Sidecar has previously offered traditional performance marketing solutions for platforms like Google Search, and is increasingly seeing the need to transfer those skills to Amazon. “As Amazon is expanding its ad platform, we’re seeing more and more interest coming from across our entire client base,” said Varian.

According to Matthew Rehm, the e-commerce manager at VOLT Lighting — a brand on Amazon that beta tested Sidecar’s platform — manually getting up and running on the platform was tricky. “We learned that as a new seller, we needed to build up a sales history and a critical mass of positive reviews, along with becoming eligible for Seller Fulfilled Prime,” he wrote in an email to Modern Retail. “And particularly for the first few months after we launched on Amazon, we were limited in our ability to spend on advertising because we weren’t winning the Buy Box, which of course is a prerequisite for running Sponsored Products.”

He sought out a solution to better automate the campaigns and automatically optimize. “Sidecar restructured all of our Amazon campaigns, starting with Sponsored Products and then expanding into Sponsored Brands, which I had tested unsuccessfully on my own,” Rehm wrote.

This is emblematic of an evolution over the last few years. “When I first started covering Amazon,” said eMarketer principal analyst Nicole Perrin, “it was clear to me that traditional media buying agencies didn’t know enough of what was going on with the Amazon products.”

The big issues most advertisers have with the platform are simply that it’s not like any of the others. “It’s a pretty unique environment,” said Perrin. Retailers have to take into account a slew of new information that they otherwise usually don’t. This includes merchandising, fulfillment, stock and so on.

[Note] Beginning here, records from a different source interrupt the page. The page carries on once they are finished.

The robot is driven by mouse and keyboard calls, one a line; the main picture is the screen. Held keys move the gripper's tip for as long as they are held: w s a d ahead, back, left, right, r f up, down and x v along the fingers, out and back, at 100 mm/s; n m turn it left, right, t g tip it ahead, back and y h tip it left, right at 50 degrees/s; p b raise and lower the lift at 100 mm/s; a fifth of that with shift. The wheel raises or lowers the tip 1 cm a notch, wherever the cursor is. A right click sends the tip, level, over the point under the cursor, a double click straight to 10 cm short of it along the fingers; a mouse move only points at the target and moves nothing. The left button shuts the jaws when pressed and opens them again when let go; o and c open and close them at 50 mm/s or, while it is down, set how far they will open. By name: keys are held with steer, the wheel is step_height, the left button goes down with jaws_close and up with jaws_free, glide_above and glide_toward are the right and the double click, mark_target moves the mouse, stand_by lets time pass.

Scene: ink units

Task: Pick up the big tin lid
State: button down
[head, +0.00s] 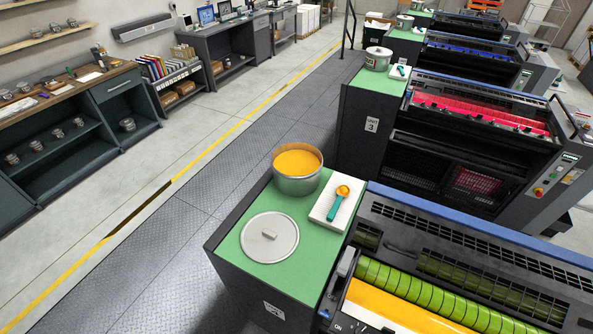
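The big tin lid (258,244) is a round, grey metal disc with a small block-shaped handle (269,234) on top. It lies flat on the green top (298,247) of the nearest cabinet, at the left front part of that top. The open big tin (297,174) stands behind the lid, filled with yellow-orange ink. My gripper is not in view, and nothing touches the lid.
A white pad (336,212) with a teal-handled scoop (335,205) lies right of the lid. The nearest press (450,270), with yellow and green rollers, adjoins the cabinet on the right. A dark walkway (190,235) runs along its left.

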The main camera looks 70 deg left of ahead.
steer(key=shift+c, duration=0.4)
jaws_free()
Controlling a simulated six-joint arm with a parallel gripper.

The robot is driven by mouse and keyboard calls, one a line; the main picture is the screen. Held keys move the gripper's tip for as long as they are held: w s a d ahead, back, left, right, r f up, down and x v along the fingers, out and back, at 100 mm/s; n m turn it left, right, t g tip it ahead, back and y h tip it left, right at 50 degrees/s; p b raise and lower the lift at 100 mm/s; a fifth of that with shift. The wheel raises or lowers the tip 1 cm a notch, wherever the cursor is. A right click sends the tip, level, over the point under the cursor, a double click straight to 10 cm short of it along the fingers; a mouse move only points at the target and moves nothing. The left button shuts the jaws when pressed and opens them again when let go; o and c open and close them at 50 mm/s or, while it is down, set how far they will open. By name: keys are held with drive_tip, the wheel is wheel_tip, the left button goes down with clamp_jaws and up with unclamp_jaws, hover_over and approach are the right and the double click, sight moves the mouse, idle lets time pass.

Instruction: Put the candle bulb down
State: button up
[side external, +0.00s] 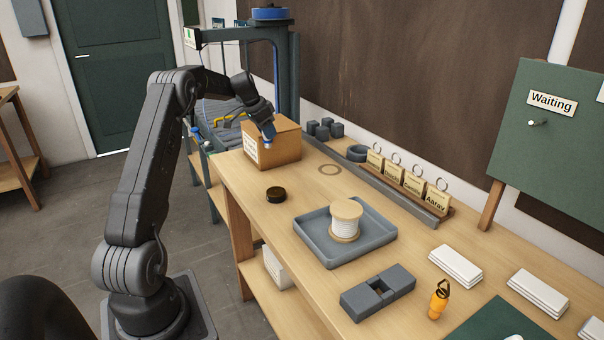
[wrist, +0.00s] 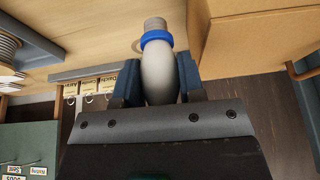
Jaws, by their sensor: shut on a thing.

In-house marketers often have trouble “being able to take into account the full logistical cost of selling on Amazon,” said Andy Taylor, director of research at Tinuiti. This includes “accounting for inventory, requirements, keeping fulfillment times down — and then insuring it all works out to a profitable ROI in the end,” he went on. A suite of service providers are now rushing to better automate this, using data to inform bidding and other aspects of Amazon ad campaigns. There are companies like Skubana, for example, that specialize in inventory and fulfillment solutions for sellers on platforms like Amazon and Shopify.

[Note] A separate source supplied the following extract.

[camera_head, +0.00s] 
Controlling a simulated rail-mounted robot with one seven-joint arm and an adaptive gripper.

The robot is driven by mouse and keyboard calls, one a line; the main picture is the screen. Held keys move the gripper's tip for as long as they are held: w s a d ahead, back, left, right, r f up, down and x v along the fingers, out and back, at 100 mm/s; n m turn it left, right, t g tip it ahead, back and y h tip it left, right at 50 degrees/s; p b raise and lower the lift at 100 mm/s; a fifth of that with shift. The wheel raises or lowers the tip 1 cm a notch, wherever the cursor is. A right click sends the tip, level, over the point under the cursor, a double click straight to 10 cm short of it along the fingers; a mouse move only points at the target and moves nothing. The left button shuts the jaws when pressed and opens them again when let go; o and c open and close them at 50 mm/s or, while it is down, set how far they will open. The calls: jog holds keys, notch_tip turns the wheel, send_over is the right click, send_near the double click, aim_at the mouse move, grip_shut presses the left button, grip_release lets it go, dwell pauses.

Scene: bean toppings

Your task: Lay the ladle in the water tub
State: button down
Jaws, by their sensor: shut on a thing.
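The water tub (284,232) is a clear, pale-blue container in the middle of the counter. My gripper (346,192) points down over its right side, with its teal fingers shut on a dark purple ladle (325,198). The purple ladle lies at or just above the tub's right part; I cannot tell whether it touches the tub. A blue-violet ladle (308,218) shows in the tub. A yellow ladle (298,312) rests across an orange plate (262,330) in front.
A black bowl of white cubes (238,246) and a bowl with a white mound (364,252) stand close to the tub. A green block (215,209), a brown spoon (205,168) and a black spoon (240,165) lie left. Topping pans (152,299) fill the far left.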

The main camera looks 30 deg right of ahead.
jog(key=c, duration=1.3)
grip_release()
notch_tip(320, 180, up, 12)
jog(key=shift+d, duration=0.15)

In the beginning, there were a few companies like Flywheel Digital that offered solutions for the space. Now, more performance marketing services are realizing they need to jump on this bandwagon since Amazon is becoming a bigger and bigger chunk of budgets. This is in tandem with bigger retailers realizing the importance of having an Amazon presence. While some so-called DTC companies — like Away, Allbirds and Harry’s — avoid the platform, others are realizing it’s table stakes to sell on Amazon, given its growing ubiquity. Ad dollars illustrate this: Forrester estimated that Omnicom, Publicis and WPP exceeded $800 million in Amazon advertising spend in 2018. “Customers are increasingly beginning their shopping journeys on Amazon rather than on search engines or brand sites,” wrote Rehm.

As this happens, Amazon itself is professionalizing its ad platform. The e-commerce giant has traditionally been very opaque about any data it would share with advertisers — making it difficult for them to fine-tune their campaigns. For example, the company still doesn’t give advertisers geographic segmentation data — something many marketers rely on to understand seasonal demand.

Still, over time, Amazon has loosened up a little bit, as well as made its platform easier to use. It’s still very rudimentary compared to Facebook’s and Google’s offerings, which presents an opportunity for companies like Sidecar to build automated solutions that do some of the legwork in-house marketers had to do.

While Amazon is slowly building out its ad offerings, Sidecar thinks it can use the data it has from other channels to inform decisions. “We are trying to take all the learnings we’ve seen from other advertising channels and translate it over to Amazon’s ad platform,” said Mike Farrell, senior director of customer and market intelligence at Sidecar.